Skip to main content
Version: VAST v3.1

Schemas

VAST defines a schema as a named record type. Since all types can have a name, we define a schema as a type a that (1) is a record, and (2) has a name. From a data perspective, the schema specifies the structure of a batch of records.

Ideally, each data source defines its own semantically rich schema to retain most of the domain-specific information of the data. This is desirable because accurately modeled data is more productive to work with because it's less error-prone to misinterpret and requires fewer context switches to infer missing gaps. VAST's type system is well-suited for deep domain modeling: it can express structure with lists and records, add meta data to any types via tags, and also support aliasing for building libraries of composable types.
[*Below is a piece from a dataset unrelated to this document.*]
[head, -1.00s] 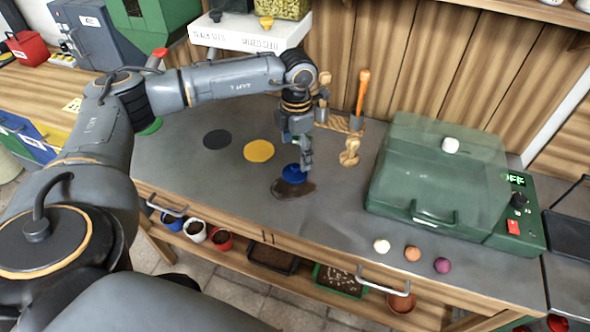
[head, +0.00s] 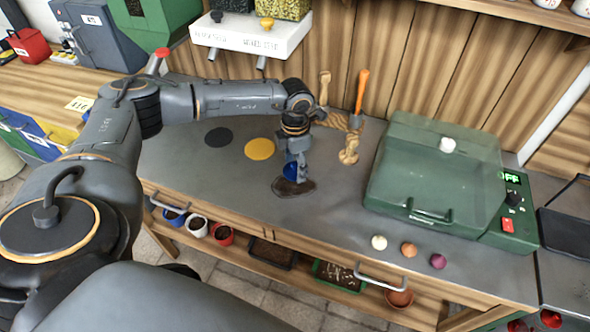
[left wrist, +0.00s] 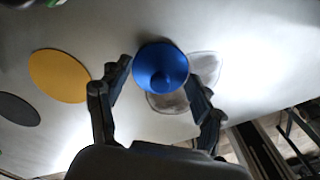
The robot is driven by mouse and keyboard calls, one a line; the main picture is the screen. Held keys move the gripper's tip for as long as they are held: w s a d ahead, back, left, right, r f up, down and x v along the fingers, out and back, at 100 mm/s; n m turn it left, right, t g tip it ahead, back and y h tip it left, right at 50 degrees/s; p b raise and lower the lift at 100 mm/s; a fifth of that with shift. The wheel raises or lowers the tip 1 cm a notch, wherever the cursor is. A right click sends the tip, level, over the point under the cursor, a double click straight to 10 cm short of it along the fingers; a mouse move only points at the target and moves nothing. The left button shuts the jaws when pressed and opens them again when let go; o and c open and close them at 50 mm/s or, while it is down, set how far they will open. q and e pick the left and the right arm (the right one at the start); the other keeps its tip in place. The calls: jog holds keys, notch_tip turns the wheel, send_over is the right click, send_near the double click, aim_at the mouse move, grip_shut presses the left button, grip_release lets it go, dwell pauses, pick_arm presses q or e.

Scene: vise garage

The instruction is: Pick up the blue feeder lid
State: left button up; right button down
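The blue feeder lid (head: 290,171) is at the dark patch on the grey worktop, partly hidden by my left gripper (head: 298,172). In the left wrist view the lid (left wrist: 160,66) is a round blue cone with a small knob on top. It lies between the two fingertips of my left gripper (left wrist: 159,72). The fingers stand apart, one on each side of the lid, with a narrow gap visible beside it. Whether the fingertips are level with the lid is hard to tell. My right gripper is not in view.
A yellow disc (head: 260,149) and a black disc (head: 218,137) lie left of the lid. A wooden holder with an orange-handled tool (head: 361,92) stands behind right. A green machine (head: 432,190) is to the right, with three small balls before it. A white seed feeder (head: 250,37) hangs behind.

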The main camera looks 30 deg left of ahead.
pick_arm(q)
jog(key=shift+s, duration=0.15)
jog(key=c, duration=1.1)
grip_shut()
In practice, many tools often "dumb down" their rich internal representation into a generic piece of JSON, CSV, or text. This puts the burden of gaining actionable insights onto the user downstream: either they work with a minimal layer of typing, or they put in effort to (re)apply a coat of typing by writing a schema.

However, writing and managing schemas can quickly escalate: they evolve continuously and induce required changes in downstream analytics. VAST aims to minimize the needed effort to maintain schemas by tracking their lineage, and by making data sources infer a basic schema that serves as reasonable starting point. For example, the JSON reader attempts to parse strings as timestamps, IP address, or subnets, to gather a deeper semantic meaning than "just a string." The idea is to make it easy to get started but still allow for later refinements. You would provide a schema when you would like to boost the semantics of your data, e.g., to imbue meaning into generic string values by creating an alias type, or to enrich types with free-form attributes.

Why factor types?

Many data sources emit more than one event in the form of a record, and often contain nested records shared across multiple event types. For example, the majority of Zeek logs have the connection record in common. Factoring this shared record into its own type, and then reusing across all other occurrences makes it easy to perform cross-event connection analysis later on.

You can write schemas manually by providing a module. To find out existing schemas, consult the documentation on introspection.